* begin *
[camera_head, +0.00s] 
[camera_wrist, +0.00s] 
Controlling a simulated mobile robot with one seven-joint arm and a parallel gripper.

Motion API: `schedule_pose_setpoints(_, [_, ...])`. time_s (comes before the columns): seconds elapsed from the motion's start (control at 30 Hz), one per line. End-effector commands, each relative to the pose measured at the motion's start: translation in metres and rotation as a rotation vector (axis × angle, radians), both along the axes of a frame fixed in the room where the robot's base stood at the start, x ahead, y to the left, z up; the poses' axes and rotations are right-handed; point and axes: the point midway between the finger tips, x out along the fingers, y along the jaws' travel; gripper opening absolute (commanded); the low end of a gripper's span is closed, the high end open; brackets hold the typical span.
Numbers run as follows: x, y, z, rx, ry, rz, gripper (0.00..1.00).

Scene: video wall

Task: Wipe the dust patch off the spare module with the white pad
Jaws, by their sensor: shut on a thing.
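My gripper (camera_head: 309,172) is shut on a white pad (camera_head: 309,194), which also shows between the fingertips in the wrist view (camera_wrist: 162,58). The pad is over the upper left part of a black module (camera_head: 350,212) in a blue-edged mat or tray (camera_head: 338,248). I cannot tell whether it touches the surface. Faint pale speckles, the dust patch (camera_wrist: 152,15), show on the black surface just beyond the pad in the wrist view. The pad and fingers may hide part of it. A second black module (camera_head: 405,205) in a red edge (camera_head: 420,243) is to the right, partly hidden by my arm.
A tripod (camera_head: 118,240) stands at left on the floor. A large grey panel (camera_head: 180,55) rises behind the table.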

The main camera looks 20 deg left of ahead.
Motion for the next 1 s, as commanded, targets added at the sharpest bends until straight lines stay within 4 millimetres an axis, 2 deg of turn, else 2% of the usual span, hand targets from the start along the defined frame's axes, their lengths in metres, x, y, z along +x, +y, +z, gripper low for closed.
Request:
* end *
YOUR GOAL =
Transcribe exactly the line containing "Task: Wipe the" and all remaining lines of the material, ending with the last one.

TASK ANSWER =
Task: Wipe the dust patch off the spare module with the white pad
Jaws, by their sensor: shut on a thing.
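My gripper (camera_head: 309,172) is shut on a white pad (camera_head: 309,194), which also shows between the fingertips in the wrist view (camera_wrist: 162,58). The pad is over the upper left part of a black module (camera_head: 350,212) in a blue-edged mat or tray (camera_head: 338,248). I cannot tell whether it touches the surface. Faint pale speckles, the dust patch (camera_wrist: 152,15), show on the black surface just beyond the pad in the wrist view. The pad and fingers may hide part of it. A second black module (camera_head: 405,205) in a red edge (camera_head: 420,243) is to the right, partly hidden by my arm.
A tripod (camera_head: 118,240) stands at left on the floor. A large grey panel (camera_head: 180,55) rises behind the table.

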The main camera looks 20 deg left of ahead.
Motion for the next 1 s, as commanded, targets added at the sharpest bends until straight lines stay within 4 millimetres an axis, 2 deg of turn, else 2% of the usual span, hand targets from the start along the defined frame's axes, their lengths in metres, x, y, z along +x, +y, +z, gripper low for closed.
Request:

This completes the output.